TSUBAME3 some workarounds of known issues

  • Job hangs or error occurs when NCCL is used

Some problem that job hangs or error occurs when NCCL is used are reported.

In some cases, kernel panic also happens.

If you suspect that you have hit this problem, try the following

export NCCL_IB_DISABLE=1

or

export NCCL_BUFFSIZE=1048576

NCCL_IB_DISABLE=1 may decrease the performance, in that case please use NCCL_BUFFSIZE=1048576.

 

  • segmentation fault occurs when MPI+OpenACC is executed

A problem that segmentation fault occurs when openmpi+OpenACC is used.

As a workaround, please give it a try:

export PSM2_MEMORY=large

or

export OMPI_MCA_pml=ob1

 

  • Error occurs when GPUDirect is used.

(2021/08/19 updated)

This issue has been fixed by the last maintenance.

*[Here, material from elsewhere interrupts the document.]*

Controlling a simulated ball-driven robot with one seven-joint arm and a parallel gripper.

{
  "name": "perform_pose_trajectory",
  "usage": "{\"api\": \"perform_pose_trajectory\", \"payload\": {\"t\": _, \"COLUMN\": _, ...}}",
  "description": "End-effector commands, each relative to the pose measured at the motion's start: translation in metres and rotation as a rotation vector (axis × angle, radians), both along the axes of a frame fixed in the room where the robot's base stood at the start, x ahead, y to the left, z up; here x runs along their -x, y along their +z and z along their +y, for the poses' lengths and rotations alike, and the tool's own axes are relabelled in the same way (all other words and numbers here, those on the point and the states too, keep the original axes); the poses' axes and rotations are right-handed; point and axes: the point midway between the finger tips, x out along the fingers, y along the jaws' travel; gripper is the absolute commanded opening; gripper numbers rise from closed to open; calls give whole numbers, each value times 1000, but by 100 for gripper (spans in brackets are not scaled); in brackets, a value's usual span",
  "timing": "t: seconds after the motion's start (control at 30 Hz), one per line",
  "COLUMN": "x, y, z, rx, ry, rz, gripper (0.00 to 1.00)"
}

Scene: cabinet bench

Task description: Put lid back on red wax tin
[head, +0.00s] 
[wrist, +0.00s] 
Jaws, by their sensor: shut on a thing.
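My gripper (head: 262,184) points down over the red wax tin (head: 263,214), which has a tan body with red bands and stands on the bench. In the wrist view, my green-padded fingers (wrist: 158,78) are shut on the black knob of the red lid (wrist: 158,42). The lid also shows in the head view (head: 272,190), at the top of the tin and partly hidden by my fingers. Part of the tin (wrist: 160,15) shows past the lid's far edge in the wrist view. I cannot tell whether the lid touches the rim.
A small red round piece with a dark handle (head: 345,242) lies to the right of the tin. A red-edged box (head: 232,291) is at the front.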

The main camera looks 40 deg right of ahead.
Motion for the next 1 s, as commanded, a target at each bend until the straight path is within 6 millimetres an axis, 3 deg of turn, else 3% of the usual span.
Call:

Some cases that error occurs when GPUDirect is used and when the program is exited normally or abnormally are reported.

This error happens rarely.

This also sometimes triggers kernel panic.

If you suspect this, please turn off GPUDirect as follows.

mpirun ... -x PSM2_CUDA=1 -x PSM2_GPUDIRECT=0

 

  • Job hangs with large scale job

Some problems that mpirun hangs with large scale job are reported before.

This seems to caused by qrsh -inherit that is fork()'ed by mpirun.

If you suspect this, please try the following.

* For openmpi

mpirun -mca plm_rsh_disable_qrsh true -mca plm_rsh_agent ssh ...

* For intel MPI

export I_MPI_HYDRA_BOOTSTRAP=ssh
unset I_MPI_HYDRA_BOOTSTRAP_EXEC_EXTRA_ARGS

※Please note that they are effective only for f_node.